-- BEGIN Data lines --
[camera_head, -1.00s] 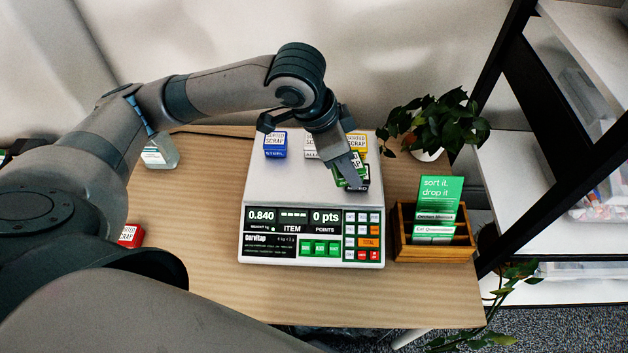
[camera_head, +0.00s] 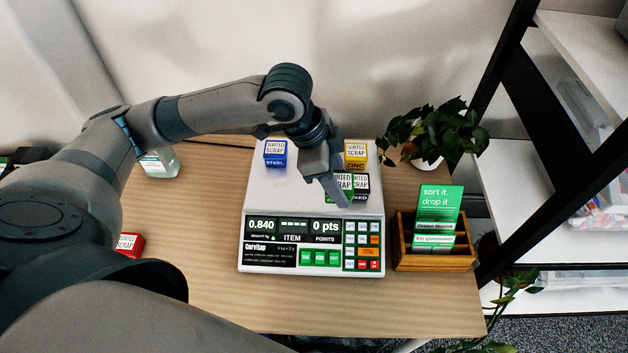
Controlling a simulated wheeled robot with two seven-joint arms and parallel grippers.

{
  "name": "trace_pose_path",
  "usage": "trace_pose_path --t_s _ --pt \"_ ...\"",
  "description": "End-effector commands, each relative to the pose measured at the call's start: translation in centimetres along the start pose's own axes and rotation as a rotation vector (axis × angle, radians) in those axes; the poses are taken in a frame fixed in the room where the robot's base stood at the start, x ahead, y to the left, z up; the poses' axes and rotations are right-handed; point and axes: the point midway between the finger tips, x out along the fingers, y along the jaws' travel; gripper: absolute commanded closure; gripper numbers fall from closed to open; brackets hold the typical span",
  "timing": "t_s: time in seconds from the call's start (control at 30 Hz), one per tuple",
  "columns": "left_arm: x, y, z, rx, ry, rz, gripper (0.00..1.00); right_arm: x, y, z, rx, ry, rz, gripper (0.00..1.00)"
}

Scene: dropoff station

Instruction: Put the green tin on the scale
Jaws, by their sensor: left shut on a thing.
-- END Data lines --
**What you should do**: Check each line above for the word "robot" and copy the ones that have it.

**Reply**:
Controlling a simulated wheeled robot with two seven-joint arms and parallel grippers.
  "description": "End-effector commands, each relative to the pose measured at the call's start: translation in centimetres along the start pose's own axes and rotation as a rotation vector (axis × angle, radians) in those axes; the poses are taken in a frame fixed in the room where the robot's base stood at the start, x ahead, y to the left, z up; the poses' axes and rotations are right-handed; point and axes: the point midway between the finger tips, x out along the fingers, y along the jaws' travel; gripper: absolute commanded closure; gripper numbers fall from closed to open; brackets hold the typical span",

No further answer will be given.